* start Provided data *

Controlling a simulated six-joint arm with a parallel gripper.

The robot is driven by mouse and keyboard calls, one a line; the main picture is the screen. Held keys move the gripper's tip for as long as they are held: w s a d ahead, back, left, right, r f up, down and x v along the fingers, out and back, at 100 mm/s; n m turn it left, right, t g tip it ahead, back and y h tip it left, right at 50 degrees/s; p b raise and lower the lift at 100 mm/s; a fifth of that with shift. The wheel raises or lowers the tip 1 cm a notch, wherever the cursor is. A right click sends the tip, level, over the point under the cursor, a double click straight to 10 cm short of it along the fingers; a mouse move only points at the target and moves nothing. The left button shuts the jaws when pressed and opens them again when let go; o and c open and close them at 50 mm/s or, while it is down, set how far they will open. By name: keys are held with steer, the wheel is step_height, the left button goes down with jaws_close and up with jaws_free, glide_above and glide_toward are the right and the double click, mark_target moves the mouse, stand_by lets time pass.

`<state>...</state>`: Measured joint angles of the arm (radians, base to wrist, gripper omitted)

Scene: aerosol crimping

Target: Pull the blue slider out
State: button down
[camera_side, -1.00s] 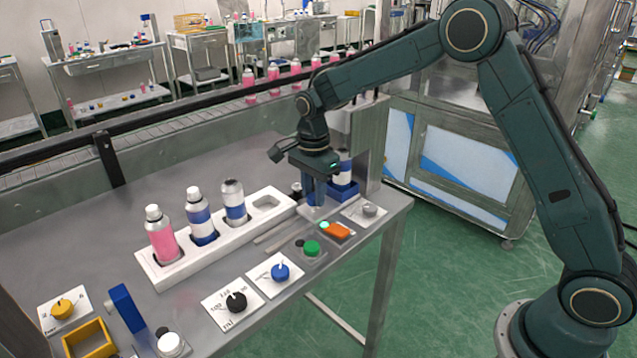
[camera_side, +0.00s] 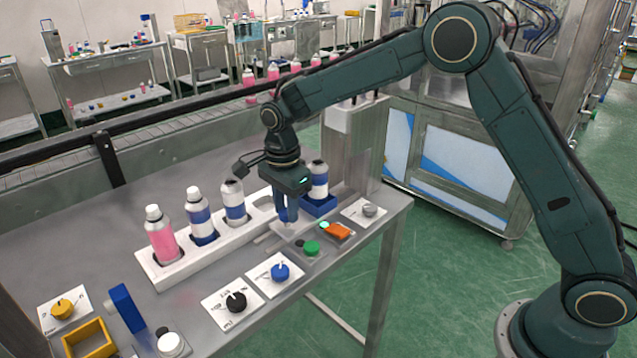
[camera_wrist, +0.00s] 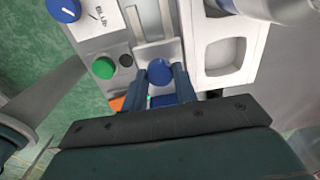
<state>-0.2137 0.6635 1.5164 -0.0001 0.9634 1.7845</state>
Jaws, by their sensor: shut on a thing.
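The blue slider (camera_side: 322,208) is a blue block-like holder with a white and blue can (camera_side: 317,181) standing upright in it. My gripper (camera_side: 288,217) points down just left of the holder. In the wrist view its fingers (camera_wrist: 160,82) are shut around the slider's round blue knob (camera_wrist: 159,70). Pale guide rails (camera_side: 268,238) run left from the gripper along the table. In the side view the fingers hide the knob, and part of the holder is behind the gripper.
A white rack (camera_side: 161,276) with several cans stands behind the rails; its right-hand slot (camera_wrist: 225,55) is empty. A green button (camera_side: 312,248), an orange switch (camera_side: 337,231) and a blue dial (camera_side: 280,271) sit in front. A grey column (camera_side: 347,150) stands behind the holder.

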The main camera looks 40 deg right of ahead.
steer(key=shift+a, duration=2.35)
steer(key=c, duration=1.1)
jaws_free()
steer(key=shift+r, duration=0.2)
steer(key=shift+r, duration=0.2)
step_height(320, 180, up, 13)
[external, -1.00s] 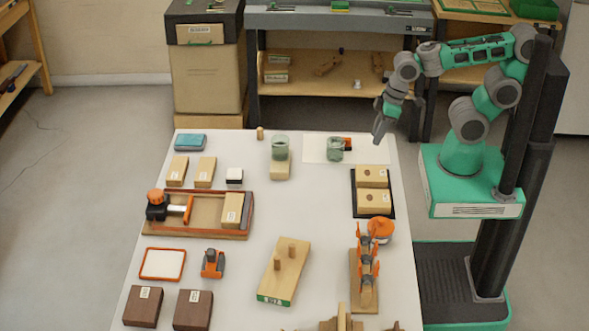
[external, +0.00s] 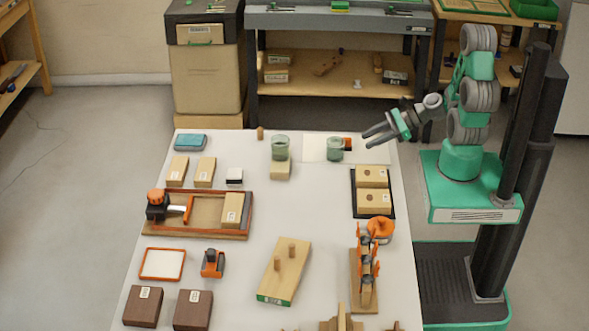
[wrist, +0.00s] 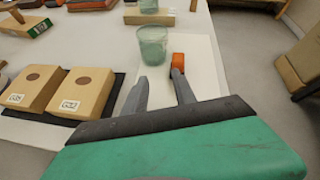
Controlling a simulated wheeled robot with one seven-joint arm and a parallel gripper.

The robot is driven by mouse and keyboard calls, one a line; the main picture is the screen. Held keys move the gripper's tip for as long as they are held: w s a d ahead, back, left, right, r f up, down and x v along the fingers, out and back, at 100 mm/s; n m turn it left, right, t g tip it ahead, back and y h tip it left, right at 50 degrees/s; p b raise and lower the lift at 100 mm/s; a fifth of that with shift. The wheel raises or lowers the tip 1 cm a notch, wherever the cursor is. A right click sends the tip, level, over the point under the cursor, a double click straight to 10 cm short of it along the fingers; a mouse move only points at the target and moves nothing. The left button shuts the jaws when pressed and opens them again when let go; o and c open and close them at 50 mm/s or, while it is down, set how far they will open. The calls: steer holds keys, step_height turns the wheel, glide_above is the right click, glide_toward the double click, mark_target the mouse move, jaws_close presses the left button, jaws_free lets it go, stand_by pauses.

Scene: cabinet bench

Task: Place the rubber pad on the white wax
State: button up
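My gripper (external: 370,136) is open and empty, its fingers spread at the table's far right edge, beside the green glass jar; the wrist view shows its two fingers (wrist: 160,76) apart with nothing between them. No object is clearly identifiable as the rubber pad; a flat blue block (external: 190,142) lies at the far left corner, and a black mat (external: 356,207) lies under two wooden blocks on the right. A small white block with a dark front (external: 234,175) may be the white wax; I cannot tell for sure. My gripper is well to its right.
A green jar (external: 335,148) and a small orange and black item (external: 346,142) stand on a white sheet (external: 312,153); the item also shows in the wrist view (wrist: 178,62). Another jar (external: 280,147) stands on a block. An orange-pronged rack (external: 364,270) stands at front right.

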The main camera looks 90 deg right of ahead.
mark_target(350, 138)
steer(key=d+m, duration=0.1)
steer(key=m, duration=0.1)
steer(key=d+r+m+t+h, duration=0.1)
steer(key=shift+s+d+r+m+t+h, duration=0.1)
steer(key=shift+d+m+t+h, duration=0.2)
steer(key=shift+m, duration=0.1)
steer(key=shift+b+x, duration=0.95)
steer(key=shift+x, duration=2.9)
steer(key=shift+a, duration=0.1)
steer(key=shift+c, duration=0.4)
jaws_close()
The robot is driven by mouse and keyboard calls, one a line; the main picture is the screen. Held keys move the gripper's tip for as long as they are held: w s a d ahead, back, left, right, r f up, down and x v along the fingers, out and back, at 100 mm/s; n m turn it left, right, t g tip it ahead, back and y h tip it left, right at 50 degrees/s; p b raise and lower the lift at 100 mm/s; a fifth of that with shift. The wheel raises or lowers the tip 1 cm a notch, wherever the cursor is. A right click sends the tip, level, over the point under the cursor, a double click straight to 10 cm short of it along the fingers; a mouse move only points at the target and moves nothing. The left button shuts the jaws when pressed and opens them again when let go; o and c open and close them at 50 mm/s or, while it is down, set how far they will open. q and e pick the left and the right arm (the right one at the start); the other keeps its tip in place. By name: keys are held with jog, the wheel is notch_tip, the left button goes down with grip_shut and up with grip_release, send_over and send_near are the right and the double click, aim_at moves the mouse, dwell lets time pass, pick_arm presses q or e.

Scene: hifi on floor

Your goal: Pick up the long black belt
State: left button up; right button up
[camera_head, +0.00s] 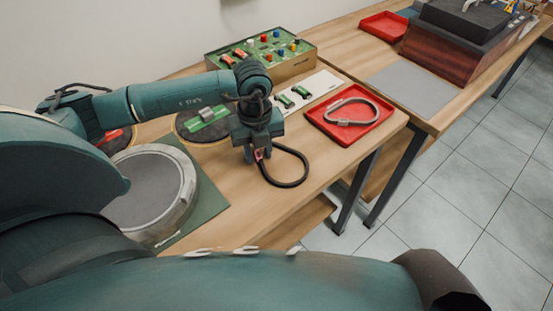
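The black belt (287,185) forms a loop near the front edge of the wooden table (325,165). Its near-left end, with a small pinkish-red part (258,155), is at the fingers of my left gripper (258,157). The gripper points down over that end, and the rest of the loop extends to its right. The fingers partly cover the belt there, so I cannot tell whether they are shut on it. I cannot tell whether the belt touches the table all along. My right gripper is out of view.
A red tray (325,123) holds a light grey loop (351,103) to the right. A white board with green pieces (293,97) and a box with coloured knobs (298,64) stand behind. A round grey disc (147,191) lies left. The table's front edge is close.

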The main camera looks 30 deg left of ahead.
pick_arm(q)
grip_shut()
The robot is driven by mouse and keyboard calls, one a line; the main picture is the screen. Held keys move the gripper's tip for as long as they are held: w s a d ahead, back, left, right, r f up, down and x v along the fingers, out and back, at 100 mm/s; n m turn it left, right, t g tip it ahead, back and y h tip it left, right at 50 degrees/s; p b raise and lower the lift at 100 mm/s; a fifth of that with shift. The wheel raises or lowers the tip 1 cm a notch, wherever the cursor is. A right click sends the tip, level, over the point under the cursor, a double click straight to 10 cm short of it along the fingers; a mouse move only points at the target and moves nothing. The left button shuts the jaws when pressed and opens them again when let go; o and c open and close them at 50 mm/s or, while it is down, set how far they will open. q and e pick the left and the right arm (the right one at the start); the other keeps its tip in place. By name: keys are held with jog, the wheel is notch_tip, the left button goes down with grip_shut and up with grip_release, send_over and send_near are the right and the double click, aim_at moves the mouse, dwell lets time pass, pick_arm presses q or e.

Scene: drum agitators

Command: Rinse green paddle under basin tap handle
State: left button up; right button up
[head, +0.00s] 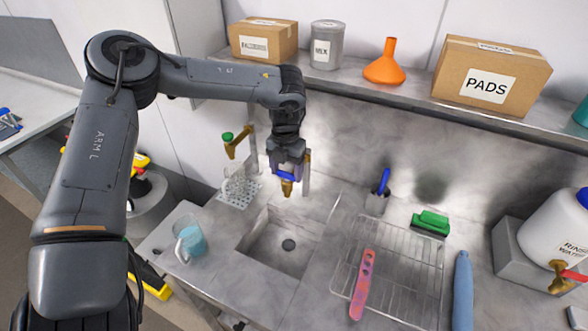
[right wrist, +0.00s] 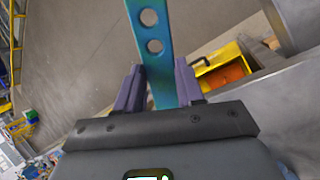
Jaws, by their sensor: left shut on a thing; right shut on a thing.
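The basin tap (head: 287,187), a brass spout, stands at the back of the steel basin (head: 270,257), with a blue handle (head: 289,177) on top. My left gripper (head: 288,165) reaches down from above and is shut on the blue handle; its fingers partly hide it. I cannot make out a water stream. In the right wrist view, my right gripper (right wrist: 158,88) is shut on a teal-green paddle (right wrist: 153,62) with round holes, which extends up out of the frame. Neither the right gripper nor this paddle shows in the head view.
A pink paddle (head: 362,285) lies on the wire rack (head: 405,262) right of the basin. A blue-filled mug (head: 188,240) stands left of it. A second tap with a green knob (head: 227,136) is behind. A green brush (head: 432,222) and rinse-water container (head: 555,235) are at right.

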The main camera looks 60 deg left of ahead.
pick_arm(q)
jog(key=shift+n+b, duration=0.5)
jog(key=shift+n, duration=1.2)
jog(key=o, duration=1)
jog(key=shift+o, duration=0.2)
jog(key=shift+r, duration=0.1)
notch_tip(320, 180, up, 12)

* end Provided data *

> _Short task_: Quote only what lies between the first line of the records and the line containing "<state>-0.2137 0.6635 1.5164", please, including both lines and excluding images.

> _Task output_:
Controlling a simulated six-joint arm with a parallel gripper.

The robot is driven by mouse and keyboard calls, one a line; the main picture is the screen. Held keys move the gripper's tip for as long as they are held: w s a d ahead, back, left, right, r f up, down and x v along the fingers, out and back, at 100 mm/s; n m turn it left, right, t g tip it ahead, back and y h tip it left, right at 50 degrees/s; p b raise and lower the lift at 100 mm/s; a fifth of that with shift. The wheel raises or lowers the tip 1 cm a notch, wherever the cursor is. A right click sends the tip, level, over the point under the cursor, a double click straight to 10 cm short of it along the fingers; a mouse move only points at the target and moves nothing. The left button shuts the jaws when pressed and opens them again when let go; o and c open and close them at 50 mm/s or, while it is down, set how far they will open. By name: keys are held with steer, the wheel is step_height, the left button goes down with jaws_close and up with jaws_free, glide_above and glide_toward are the right and the double click, mark_target moves the mouse, stand_by lets time pass.

`<state>...</state>`: Measured joint angles of the arm (radians, base to wrist, gripper omitted)

Scene: aerosol crimping

Target: Pull the blue slider out
State: button down
[camera_side, -1.00s] 
[camera_side, +0.00s] 
[camera_wrist, +0.00s] 
<state>-0.2137 0.6635 1.5164 -0.0001 0.9634 1.7845</state>

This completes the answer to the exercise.